Alternative housing can be anything from an tent to a $100,000 RV. Here are some of the options, and their advantages.
alternative housing, housing, real estate
Why alternative housing? To save money, to travel, to live creatively – there are many reasons why people choose to live in tents, RVs, cabins, underground homes, rental rooms and anything else that’s less common than the houses, condos and apartments that most people call home. Below are some of these housing options, and their advantages.
Alternative Housing That Moves
Camping at a hot springs area, we sat around the campfire one night with several young men living in the desert in their old converted school bus. It cost them nothing to park it in the desert (on BLM land you have to move every two weeks, though), bathed for free in hot spring tubs that were as nice as those in nearby expensive resorts, and played guitar around the fire each night.

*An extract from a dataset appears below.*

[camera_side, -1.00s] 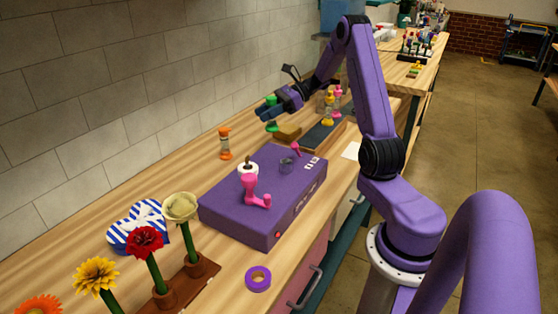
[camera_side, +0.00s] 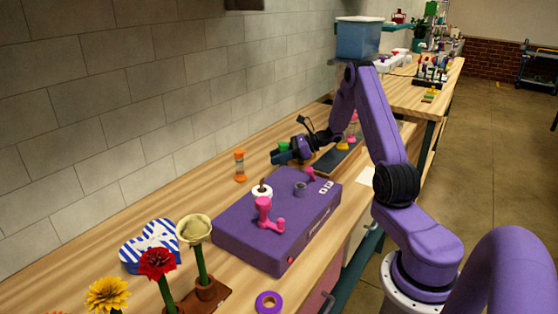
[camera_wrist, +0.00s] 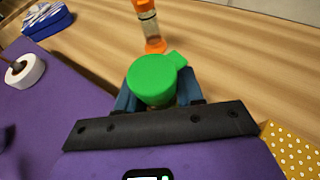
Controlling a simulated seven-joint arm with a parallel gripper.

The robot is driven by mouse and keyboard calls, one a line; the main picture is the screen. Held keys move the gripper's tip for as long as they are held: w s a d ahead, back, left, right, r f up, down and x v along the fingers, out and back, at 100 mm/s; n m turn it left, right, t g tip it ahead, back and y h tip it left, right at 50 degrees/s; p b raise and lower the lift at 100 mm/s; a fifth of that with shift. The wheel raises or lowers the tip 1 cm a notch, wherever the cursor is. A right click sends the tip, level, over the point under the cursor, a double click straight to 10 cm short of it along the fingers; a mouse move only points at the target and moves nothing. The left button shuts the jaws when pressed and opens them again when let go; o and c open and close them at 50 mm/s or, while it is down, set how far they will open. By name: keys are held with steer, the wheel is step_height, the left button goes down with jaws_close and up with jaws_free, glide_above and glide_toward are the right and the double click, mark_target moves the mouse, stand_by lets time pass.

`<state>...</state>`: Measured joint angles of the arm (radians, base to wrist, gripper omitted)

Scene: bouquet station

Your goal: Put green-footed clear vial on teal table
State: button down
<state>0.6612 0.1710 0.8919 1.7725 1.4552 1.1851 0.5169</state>
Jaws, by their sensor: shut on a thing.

Not such a bad life.
In Arizona there are whole communities that spring up each winter, full of people living in their RVs. Advantages of RV housing are obvious, and include moving with the seasons, trying out different places, and not paying property taxes. I’ve talked to people living in Rvs that cost $200,000 and ones that cost $600, so the selection of accommodations is varied, to say the least.

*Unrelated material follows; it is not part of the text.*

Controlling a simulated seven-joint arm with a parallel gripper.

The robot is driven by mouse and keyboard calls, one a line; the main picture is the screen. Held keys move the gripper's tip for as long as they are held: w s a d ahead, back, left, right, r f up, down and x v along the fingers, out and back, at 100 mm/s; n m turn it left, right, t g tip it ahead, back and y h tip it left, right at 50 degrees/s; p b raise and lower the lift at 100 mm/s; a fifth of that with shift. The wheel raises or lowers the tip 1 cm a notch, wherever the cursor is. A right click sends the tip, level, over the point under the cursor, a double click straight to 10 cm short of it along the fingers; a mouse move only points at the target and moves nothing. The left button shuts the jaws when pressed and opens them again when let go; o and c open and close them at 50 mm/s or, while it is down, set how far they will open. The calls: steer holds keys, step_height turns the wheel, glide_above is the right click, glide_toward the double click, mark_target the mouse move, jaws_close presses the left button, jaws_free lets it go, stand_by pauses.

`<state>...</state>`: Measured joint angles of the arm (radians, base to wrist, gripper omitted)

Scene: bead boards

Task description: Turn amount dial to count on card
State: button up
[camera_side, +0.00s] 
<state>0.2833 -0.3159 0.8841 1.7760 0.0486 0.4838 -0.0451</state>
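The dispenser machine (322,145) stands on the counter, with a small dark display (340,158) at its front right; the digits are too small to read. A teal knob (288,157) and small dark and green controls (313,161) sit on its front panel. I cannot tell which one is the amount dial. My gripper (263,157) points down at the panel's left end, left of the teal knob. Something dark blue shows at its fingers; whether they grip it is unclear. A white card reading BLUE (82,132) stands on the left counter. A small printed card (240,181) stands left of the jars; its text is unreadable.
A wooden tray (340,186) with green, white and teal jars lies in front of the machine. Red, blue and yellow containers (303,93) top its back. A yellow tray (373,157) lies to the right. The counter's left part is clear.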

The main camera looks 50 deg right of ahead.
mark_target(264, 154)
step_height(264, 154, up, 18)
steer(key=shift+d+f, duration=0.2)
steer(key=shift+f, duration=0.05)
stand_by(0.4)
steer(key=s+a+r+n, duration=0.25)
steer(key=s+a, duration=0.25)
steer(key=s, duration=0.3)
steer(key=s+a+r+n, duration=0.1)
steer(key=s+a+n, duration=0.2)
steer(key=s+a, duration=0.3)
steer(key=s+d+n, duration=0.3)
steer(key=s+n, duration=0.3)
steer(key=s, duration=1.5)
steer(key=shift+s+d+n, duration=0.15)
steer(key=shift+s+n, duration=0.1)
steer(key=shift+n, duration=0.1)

My wife and I lived for almost a month in our conversion van as we traveled from Arizona to Florida and then to Michigan. Advantages of a van include better mileage than an RV, and being inconspicuous. We found that could park and sleep almost anywhere.
Other Alternative Housing
In most areas where rents are high, renting rooms has become common. This makes sense for single people. Just pay a set amount each month or week, and (if it includes utilities) you have a predictable and lower cost of living. I rented out rooms in my own home for years, and even put carpet and lighting in a shed so I could get $50 per week for it in summer.
A friend of mine lived in a shack he built for $3,000 on a small piece of land he bought for $7,000. Eventually he ran into problems with the county because he had no occupancy permit. Apparently you can’t live on your own land in the woods if your home is too small. However, you can camp on it, so a $2,000 used RV parked on your land makes for a cheap and legal housing alternative.
Some people live on houseboats and avoid paying property taxes. Some live in the jungle near the beaches in Hawaii, so they can afford to be in paradise. I know people who lived in a basement while slowly building the house above for cash. People live in cabins built in the national forest wilderness, moving every few years as they are discovered. Truly, your imagination is the only limit to your alternative housing options.